MP promises to tackle flooding in Cotswolds
A COTSWOLD MP has pledged to pin authorities down on what action they will take to prevent future flooding in the district.
Geoffrey Clifton-Brown MP took to the streets of South Cerney on Friday, at the invitation of Gloucestershire county councillor Shaun Parsons and Cotswold district councillor Clive Bennett, to visit some of the worst affected areas for river and sewage flooding.
Wooden boards, sandbags and home dug trenches still surround many properties in The Limes and Boxbush Road, where many residents were flooded twice over in last year’s record rainfall.
At Boxbush Road, 69-year-old Bromford Housing tenant Geoff Reeves showed Mr Clifton-Brown his conservatory which had been flooded by around seven inches of floodwater.
"I’m in sheltered accommodation. I’ve had three heart attacks and I’m still recovering from the stroke I had in June," Mr Reeves said. "Bromford have a duty of care and I pay for a full-time scheme manager, but nobody’s been in touch - I’ve had nothing. It’s been an absolute nightmare."

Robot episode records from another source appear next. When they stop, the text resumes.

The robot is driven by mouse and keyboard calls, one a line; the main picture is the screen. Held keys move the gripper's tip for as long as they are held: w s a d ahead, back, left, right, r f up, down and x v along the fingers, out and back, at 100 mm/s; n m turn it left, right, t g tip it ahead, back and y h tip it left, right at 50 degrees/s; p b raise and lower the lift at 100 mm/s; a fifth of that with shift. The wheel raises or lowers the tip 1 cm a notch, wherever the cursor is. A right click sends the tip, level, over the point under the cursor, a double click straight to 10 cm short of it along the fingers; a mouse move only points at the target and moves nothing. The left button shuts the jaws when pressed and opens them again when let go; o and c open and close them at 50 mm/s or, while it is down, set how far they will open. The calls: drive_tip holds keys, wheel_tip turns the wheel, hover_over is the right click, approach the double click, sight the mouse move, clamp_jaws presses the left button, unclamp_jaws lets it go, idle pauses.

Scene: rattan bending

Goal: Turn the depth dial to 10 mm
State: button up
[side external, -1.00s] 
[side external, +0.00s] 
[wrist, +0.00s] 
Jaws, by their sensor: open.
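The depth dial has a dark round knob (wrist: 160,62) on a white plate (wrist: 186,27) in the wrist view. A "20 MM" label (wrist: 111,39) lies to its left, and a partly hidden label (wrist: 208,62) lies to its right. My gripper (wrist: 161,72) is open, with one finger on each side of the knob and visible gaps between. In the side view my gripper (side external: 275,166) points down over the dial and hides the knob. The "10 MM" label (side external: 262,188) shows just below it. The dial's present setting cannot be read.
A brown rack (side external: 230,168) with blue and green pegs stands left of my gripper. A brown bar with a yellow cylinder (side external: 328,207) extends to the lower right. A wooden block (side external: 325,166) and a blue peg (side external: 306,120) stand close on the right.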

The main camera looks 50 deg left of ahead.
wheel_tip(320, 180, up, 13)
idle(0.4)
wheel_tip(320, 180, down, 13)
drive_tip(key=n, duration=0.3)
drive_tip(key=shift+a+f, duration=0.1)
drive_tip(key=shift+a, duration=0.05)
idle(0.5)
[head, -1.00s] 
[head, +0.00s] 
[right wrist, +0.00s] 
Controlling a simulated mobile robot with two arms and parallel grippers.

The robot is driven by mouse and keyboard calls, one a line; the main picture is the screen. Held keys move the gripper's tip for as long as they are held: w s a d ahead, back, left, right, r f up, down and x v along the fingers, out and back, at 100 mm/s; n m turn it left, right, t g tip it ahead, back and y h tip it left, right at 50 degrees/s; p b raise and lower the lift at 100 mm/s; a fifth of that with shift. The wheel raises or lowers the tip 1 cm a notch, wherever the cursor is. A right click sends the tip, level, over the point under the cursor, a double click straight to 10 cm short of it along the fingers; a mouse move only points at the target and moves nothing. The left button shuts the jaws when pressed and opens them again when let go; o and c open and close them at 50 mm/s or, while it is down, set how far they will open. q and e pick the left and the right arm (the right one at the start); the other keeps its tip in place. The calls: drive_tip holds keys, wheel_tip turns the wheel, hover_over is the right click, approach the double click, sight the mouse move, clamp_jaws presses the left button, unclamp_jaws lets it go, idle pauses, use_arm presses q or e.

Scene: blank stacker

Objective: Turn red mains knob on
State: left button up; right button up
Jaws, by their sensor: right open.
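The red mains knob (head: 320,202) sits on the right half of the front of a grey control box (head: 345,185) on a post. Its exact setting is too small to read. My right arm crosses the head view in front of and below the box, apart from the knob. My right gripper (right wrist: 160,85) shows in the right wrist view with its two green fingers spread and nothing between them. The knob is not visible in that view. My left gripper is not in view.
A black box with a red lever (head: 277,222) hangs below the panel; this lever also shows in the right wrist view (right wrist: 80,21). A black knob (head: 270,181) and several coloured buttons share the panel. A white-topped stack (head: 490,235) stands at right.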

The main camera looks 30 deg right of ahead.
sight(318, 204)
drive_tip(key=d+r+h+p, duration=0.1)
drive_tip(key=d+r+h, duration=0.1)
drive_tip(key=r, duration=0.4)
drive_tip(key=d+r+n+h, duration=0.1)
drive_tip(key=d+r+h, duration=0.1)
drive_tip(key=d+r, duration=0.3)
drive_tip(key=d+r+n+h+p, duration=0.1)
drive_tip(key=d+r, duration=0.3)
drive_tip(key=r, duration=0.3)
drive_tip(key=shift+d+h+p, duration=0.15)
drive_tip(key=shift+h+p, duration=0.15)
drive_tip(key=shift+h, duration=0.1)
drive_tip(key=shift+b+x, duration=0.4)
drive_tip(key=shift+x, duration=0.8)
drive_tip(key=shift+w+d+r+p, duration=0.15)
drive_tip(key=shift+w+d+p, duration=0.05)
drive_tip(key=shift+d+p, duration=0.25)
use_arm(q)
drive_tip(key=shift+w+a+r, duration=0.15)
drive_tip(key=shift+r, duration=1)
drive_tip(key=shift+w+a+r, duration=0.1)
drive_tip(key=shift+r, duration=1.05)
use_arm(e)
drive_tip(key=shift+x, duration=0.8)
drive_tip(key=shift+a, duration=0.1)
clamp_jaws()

Mr Reeves also dismissed the housing association’s claim in last week’s Standard, that temporary accommodation had been offered to all residents and had been in contact since Christmas Eve.
A Bromford spokesman said that someone had visited Mr Reeves' home to offer alternative accommodation but he was unavailable.
The spokesman added: "At the time we provided emergency flood defences to ensure houses were protected and we have since returned to enhance these defences."
Mr Clifton-Brown told the Standard: "As a result of my visits I will be taking up the various issues with Thames Water, the Environment Agency and Bromford.
"I want to find out what action they took and how quickly they reacted, but much more important is what can be done in the future."
Now, Mr Clifton-Brown plans to bring councils, EA and Thames Water together for a meeting in March, at which he will demand that the authorities publicly set out an action plan to help prevent future flooding and sewage problems.